**SUPPLIED RECORDS**
§

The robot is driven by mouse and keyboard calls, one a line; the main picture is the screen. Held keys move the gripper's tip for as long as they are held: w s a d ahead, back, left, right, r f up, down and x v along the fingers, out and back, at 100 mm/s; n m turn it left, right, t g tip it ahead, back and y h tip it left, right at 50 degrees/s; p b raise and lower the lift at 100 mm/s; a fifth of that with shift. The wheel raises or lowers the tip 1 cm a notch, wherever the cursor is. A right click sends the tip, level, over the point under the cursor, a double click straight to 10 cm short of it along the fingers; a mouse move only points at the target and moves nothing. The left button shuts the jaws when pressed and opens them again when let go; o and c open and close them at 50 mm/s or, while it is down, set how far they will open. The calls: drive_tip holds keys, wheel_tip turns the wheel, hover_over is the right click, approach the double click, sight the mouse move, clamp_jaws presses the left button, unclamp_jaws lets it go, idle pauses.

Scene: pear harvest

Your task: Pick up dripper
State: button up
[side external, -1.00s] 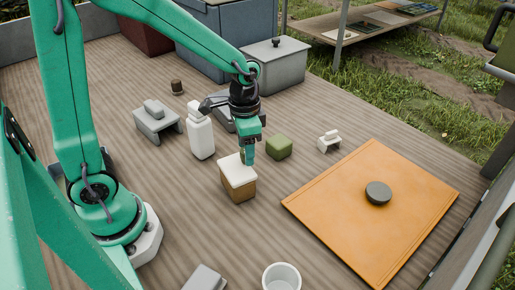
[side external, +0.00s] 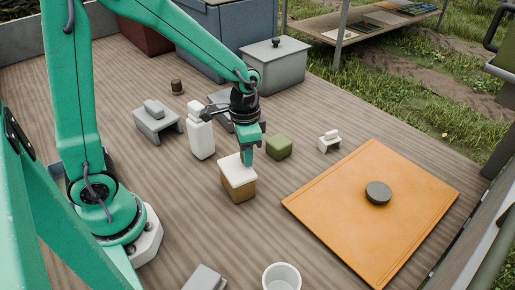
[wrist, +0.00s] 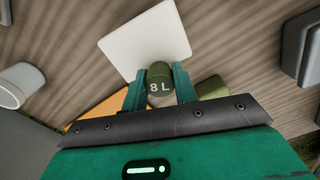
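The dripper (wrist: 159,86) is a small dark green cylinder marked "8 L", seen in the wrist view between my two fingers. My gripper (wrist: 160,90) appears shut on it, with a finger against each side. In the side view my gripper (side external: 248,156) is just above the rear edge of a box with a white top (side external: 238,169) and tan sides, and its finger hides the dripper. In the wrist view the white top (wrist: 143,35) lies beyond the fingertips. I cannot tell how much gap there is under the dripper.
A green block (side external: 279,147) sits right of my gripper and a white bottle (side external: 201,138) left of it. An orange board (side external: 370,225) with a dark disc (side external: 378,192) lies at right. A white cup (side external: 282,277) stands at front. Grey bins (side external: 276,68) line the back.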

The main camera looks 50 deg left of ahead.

§

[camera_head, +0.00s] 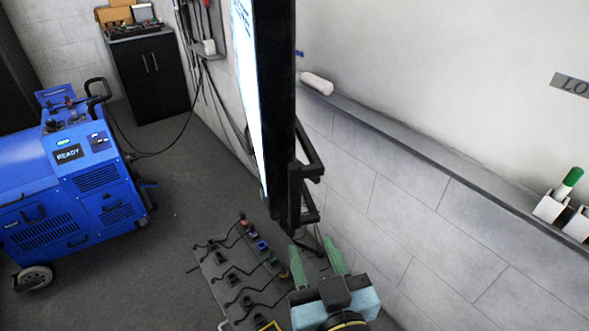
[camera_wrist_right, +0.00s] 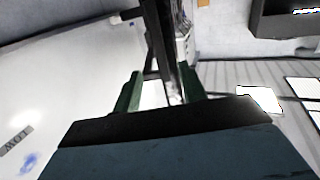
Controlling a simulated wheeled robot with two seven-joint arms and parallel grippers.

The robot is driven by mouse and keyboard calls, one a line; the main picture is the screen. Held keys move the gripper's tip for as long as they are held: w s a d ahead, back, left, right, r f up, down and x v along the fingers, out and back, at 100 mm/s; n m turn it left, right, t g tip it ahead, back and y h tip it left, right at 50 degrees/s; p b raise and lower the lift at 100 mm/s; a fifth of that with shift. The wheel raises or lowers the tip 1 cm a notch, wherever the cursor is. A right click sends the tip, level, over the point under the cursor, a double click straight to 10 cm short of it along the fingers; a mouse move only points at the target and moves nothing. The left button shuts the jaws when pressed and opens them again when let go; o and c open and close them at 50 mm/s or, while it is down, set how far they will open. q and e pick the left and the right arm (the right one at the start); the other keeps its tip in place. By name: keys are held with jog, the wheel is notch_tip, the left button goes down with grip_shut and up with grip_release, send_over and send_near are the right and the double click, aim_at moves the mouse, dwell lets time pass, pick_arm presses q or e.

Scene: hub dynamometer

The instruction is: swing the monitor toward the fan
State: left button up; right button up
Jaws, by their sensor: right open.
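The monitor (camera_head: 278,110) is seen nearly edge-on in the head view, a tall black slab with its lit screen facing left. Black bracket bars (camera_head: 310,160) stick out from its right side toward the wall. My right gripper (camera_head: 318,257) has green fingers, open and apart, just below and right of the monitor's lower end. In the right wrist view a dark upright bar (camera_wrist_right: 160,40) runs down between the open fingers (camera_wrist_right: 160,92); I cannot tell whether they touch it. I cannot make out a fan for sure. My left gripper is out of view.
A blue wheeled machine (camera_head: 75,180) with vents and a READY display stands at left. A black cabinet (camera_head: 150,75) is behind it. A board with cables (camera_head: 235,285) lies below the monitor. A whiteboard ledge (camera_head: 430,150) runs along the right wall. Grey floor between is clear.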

§

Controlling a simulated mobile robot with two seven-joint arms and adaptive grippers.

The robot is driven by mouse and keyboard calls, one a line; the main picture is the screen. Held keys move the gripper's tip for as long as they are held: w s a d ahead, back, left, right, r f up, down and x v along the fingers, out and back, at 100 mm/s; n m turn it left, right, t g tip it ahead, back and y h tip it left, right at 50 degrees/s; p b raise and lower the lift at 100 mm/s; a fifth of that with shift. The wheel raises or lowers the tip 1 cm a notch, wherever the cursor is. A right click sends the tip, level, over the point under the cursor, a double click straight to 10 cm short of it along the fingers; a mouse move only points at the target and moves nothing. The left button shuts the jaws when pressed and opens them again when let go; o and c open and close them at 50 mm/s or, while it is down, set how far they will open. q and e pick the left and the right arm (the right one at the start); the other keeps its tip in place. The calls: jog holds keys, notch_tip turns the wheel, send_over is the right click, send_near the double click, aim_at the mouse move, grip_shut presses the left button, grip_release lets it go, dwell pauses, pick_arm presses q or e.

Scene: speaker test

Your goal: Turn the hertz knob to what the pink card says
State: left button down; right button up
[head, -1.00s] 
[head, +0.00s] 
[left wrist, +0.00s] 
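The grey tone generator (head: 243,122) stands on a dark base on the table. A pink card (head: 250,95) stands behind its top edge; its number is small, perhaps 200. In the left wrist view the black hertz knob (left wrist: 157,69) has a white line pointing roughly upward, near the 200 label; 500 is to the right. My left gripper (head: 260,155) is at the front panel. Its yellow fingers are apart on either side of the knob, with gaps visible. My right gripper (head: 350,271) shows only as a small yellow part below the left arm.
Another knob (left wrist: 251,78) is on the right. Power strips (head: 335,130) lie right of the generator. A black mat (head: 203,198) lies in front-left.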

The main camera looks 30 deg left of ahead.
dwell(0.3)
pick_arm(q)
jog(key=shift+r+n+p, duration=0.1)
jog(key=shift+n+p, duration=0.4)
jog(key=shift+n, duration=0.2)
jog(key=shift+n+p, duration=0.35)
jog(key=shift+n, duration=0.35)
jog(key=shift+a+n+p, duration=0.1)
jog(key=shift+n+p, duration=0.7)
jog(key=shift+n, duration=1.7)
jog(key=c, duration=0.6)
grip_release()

§

**THE EXERCISE**
Search the data for "seven" and list every line in which it occurs.

**COMPLETED TASK**
Controlling a simulated wheeled robot with two seven-joint arms and parallel grippers.
Controlling a simulated mobile robot with two seven-joint arms and adaptive grippers.

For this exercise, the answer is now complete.